_PROBLEM REQUIREMENTS:_
Extract and list every line that contains the word "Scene".
-- start DATA SECTION --
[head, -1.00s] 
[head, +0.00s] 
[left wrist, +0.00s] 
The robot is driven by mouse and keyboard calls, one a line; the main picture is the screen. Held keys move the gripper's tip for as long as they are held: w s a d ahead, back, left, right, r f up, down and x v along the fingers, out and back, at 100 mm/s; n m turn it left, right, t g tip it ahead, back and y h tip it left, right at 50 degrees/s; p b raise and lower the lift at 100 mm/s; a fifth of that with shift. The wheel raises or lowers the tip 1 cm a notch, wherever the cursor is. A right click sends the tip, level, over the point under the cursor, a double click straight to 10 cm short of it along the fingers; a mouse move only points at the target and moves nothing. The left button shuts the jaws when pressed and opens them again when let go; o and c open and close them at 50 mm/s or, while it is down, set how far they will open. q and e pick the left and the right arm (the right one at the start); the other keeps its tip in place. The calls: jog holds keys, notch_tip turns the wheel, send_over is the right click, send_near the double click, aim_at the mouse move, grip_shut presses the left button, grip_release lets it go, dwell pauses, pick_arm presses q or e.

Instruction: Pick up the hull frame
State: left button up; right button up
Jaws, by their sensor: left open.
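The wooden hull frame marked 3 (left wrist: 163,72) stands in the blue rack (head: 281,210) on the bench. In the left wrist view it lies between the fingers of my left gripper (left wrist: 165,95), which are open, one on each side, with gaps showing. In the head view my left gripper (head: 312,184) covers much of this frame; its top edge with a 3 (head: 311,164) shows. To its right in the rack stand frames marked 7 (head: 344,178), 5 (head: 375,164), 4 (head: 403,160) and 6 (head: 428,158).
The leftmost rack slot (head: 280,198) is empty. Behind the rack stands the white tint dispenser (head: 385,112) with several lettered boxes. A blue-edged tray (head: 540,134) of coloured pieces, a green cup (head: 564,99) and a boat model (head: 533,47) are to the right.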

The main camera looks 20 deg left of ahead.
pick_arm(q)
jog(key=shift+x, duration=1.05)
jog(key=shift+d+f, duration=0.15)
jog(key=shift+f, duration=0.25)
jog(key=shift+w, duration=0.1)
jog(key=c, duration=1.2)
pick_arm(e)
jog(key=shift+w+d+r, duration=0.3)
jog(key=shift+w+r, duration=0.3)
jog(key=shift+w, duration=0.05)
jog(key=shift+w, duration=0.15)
-- end DATA SECTION --
-- start DATA SECTION --
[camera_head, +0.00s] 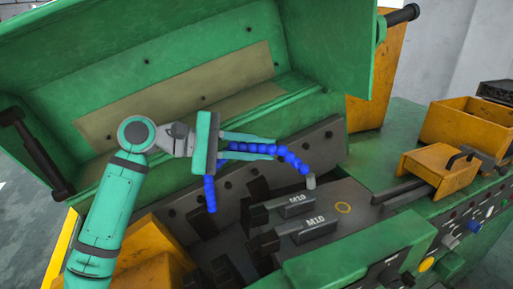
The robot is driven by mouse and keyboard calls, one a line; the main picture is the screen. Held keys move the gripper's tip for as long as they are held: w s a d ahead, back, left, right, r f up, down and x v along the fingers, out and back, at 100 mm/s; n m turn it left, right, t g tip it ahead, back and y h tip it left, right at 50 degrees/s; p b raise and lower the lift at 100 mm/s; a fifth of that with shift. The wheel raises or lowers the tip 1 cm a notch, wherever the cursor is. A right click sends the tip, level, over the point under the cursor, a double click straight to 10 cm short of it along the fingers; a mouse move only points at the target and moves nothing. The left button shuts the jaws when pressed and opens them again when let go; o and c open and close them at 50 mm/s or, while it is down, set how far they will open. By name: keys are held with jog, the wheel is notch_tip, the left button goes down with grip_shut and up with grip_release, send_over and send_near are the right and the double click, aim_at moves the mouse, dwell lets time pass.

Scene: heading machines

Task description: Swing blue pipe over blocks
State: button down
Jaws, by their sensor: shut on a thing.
-- end DATA SECTION --
-- start DATA SECTION --
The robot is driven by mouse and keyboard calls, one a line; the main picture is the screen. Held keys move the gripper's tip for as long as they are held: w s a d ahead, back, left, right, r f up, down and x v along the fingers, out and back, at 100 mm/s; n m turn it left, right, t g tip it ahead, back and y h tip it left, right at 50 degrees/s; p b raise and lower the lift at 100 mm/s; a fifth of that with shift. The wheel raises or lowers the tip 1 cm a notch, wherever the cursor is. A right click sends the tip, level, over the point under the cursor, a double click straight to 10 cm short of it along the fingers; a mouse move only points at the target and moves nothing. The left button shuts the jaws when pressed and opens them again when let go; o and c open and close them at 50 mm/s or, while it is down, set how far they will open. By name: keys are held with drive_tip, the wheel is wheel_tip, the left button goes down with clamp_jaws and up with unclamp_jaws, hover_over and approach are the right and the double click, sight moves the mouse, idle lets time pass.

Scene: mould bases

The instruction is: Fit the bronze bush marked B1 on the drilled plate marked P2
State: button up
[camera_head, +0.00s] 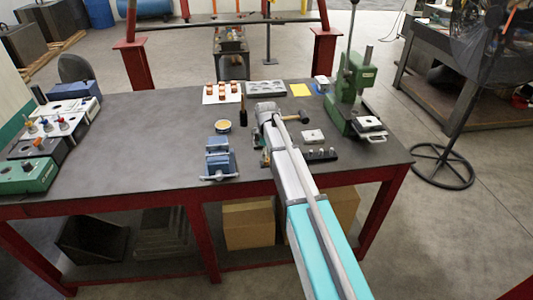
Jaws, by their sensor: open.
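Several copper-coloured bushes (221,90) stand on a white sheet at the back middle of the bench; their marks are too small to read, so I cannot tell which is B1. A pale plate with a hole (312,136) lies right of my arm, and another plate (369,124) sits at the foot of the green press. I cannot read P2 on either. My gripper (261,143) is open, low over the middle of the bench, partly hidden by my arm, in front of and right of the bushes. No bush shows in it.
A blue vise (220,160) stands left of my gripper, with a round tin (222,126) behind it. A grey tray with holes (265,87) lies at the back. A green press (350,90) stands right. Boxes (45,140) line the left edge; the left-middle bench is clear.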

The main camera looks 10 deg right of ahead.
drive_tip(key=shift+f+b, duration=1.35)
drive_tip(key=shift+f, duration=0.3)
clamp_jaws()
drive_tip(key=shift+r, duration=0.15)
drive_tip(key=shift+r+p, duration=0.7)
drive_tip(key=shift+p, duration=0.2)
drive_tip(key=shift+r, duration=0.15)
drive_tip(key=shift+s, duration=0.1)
-- end DATA SECTION --
_ANSWER TO THE EXERCISE:_
Scene: heading machines
Scene: mould bases

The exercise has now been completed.